Airport Zoning Ordinance Resulted in
Taking of Property
A federal appeals court has
ruled that the Supremacy Clause of the U.S. Constitution does not invalidate
a Nevada Supreme Court decision finding that height restrictions in a
county's airport zoning ordinance amounted to a taking of the underlying
property requiring compensation under the state constitution. An owner
of land adjacent to the airport had filed an inverse condemnation action,
alleging that the zoning ordinance had effected a taking of the property.

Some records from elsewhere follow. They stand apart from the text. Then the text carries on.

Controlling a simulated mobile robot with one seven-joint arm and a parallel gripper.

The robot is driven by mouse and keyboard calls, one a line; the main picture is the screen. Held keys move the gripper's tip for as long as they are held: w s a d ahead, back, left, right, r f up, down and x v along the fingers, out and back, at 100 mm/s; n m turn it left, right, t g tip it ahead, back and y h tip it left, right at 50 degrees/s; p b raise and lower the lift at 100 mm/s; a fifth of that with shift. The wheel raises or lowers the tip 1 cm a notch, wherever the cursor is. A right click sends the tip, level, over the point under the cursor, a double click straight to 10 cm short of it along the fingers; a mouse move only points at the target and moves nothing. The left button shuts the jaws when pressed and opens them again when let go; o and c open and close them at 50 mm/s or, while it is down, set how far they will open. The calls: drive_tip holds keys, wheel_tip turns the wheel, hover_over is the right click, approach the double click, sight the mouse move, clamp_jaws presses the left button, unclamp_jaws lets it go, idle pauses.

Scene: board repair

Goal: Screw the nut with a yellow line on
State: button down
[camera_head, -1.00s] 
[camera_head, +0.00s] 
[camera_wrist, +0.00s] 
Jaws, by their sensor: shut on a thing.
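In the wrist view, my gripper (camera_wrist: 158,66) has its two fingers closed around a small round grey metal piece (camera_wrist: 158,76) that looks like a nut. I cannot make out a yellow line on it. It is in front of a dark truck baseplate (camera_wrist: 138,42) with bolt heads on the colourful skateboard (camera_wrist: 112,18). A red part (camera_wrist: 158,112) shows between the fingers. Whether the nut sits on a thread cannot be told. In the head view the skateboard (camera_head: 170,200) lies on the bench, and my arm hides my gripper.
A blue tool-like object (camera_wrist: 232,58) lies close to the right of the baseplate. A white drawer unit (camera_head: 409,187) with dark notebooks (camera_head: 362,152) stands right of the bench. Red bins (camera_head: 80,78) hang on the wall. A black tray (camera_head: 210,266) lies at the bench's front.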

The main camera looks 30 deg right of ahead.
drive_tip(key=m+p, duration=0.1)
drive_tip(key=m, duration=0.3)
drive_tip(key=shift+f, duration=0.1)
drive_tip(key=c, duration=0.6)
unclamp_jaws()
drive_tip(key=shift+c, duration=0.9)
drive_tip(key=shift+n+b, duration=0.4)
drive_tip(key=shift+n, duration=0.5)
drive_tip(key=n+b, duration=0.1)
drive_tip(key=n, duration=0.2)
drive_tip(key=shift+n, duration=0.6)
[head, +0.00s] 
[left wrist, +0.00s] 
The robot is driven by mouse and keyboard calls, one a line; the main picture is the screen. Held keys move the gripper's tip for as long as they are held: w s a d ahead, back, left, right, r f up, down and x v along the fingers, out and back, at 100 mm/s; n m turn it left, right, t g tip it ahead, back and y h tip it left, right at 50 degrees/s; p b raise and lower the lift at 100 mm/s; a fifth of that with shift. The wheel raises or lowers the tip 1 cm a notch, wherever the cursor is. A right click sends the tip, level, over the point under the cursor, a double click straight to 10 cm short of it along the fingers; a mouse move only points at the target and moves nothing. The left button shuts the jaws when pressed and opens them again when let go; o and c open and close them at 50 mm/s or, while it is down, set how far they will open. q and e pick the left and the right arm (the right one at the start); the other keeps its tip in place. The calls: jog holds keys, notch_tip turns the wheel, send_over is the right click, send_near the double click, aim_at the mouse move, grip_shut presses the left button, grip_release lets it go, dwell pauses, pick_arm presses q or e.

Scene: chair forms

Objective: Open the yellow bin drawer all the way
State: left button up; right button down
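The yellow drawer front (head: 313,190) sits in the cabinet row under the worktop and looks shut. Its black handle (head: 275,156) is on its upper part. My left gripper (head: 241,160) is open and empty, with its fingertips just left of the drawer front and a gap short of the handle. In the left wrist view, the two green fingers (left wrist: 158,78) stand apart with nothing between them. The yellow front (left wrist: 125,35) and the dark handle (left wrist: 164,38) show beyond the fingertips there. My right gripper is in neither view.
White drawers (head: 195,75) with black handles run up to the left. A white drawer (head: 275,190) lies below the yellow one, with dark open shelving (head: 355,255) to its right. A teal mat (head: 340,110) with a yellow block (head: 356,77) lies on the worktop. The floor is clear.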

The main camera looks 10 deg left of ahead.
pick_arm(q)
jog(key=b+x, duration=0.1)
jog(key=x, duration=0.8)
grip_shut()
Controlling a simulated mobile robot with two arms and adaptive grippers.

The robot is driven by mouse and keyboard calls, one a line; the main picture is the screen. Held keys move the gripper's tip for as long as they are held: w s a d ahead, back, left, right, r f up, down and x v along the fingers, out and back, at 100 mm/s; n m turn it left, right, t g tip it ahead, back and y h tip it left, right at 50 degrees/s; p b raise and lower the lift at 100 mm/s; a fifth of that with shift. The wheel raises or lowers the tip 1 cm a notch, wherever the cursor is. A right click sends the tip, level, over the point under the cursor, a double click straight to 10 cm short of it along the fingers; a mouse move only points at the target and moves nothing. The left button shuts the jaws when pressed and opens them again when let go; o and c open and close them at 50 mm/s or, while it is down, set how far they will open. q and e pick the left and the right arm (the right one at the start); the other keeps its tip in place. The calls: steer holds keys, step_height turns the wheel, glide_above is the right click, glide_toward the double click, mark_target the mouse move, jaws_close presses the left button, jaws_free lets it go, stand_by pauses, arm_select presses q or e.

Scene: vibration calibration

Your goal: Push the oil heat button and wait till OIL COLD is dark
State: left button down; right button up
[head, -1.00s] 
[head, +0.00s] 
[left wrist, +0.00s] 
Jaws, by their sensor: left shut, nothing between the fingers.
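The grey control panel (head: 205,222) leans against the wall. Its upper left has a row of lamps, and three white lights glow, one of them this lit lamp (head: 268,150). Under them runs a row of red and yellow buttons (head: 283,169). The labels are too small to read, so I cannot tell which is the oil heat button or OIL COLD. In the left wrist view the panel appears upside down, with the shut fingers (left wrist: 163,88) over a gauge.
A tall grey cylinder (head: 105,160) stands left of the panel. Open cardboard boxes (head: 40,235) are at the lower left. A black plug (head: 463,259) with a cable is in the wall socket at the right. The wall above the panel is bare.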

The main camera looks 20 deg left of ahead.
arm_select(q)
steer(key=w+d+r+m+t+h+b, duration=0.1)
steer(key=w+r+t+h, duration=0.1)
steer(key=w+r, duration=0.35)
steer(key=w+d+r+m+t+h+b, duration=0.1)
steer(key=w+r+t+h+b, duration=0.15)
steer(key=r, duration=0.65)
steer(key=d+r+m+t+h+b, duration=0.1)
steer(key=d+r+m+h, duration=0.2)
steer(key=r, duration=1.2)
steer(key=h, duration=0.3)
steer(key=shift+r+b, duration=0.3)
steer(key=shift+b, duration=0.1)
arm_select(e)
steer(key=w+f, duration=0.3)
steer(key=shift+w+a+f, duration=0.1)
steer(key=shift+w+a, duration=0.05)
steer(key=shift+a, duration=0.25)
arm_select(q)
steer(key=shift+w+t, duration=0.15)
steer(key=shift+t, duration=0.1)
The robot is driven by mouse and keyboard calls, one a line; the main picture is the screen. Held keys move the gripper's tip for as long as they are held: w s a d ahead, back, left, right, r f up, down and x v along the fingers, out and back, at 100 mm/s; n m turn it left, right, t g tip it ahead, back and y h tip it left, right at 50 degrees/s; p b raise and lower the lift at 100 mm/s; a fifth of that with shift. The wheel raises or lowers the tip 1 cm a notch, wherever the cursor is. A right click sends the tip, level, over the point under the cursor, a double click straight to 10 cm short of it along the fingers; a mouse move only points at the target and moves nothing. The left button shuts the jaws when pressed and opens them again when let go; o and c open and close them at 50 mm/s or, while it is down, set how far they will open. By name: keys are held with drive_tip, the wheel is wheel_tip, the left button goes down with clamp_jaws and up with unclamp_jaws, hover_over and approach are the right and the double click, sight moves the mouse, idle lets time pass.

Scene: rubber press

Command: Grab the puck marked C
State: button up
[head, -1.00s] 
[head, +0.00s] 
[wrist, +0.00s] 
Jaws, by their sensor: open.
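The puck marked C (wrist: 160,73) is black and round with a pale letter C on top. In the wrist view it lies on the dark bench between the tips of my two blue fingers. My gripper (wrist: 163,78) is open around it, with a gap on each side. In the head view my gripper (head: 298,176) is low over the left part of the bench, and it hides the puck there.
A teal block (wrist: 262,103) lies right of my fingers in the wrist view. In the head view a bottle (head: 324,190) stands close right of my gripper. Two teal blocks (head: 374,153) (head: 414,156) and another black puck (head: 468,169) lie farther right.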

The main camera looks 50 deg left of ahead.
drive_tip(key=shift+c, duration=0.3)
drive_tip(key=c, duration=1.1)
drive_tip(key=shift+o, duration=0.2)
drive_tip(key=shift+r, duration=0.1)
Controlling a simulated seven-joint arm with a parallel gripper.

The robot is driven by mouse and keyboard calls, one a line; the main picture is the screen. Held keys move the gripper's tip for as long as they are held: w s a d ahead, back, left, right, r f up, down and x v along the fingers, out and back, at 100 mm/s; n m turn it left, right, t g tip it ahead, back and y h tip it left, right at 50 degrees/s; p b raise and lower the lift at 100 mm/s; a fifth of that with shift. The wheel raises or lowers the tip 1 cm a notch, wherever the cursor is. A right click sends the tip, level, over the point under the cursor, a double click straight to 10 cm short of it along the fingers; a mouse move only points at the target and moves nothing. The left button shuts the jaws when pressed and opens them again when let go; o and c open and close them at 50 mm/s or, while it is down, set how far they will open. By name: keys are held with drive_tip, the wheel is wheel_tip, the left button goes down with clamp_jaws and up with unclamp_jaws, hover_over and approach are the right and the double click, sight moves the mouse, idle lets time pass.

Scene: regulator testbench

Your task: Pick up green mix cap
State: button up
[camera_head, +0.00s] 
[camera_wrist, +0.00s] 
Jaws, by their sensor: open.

According to the federal panel, the state's supreme court is the final
arbiter of the state constitution and it had applied independent and adequate
state grounds to its takings analysis; thus, the decision was entitled
to the federal court's deference. Vacation Village, Inc. v. Clark
County (9thCir) 32
Avi. 15,585.
Surface Transportation News
Shipper Provided Opportunity to Choose
Liability Coverage
A carrier had effectively limited
its liability for a shipment of goods stolen during an interstate move,
a federal district court ruled in an unpublished opinion. Prior to the
shipment giving rise to this action, the carrier had transported approximately
670 loads for the shipper without incident. For each shipment, the shipper
would prepare a bill of lading that the carrier's driver would sign and,
after each delivery was completed, the carrier would forward a freight
bill and a document referred to as a ``Pro Bill'' to the shipper. Each
Pro Bill contained a liability limitation provision limiting the carrier's
liability to a $10,000 maximum.
The action in this case arose following the
theft of a shipment while in transit. The purchaser of the goods filed
a claim with the shipper, which was paid by the shipper's insurer. The
insurer, as the subrogee of the shipper, filed suit against the carrier
seeking to recover damages in the amount of $650,000. The carrier challenged
the claim, arguing that it should have been dismissed because the insurer
could not prove that the goods had been delivered to the carrier in good
condition. Additionally, the carrier filed a motion for summary judgment
asserting that its liability was limited to $10,000 in accordance with
the released value provision of its tariff and its bills of lading.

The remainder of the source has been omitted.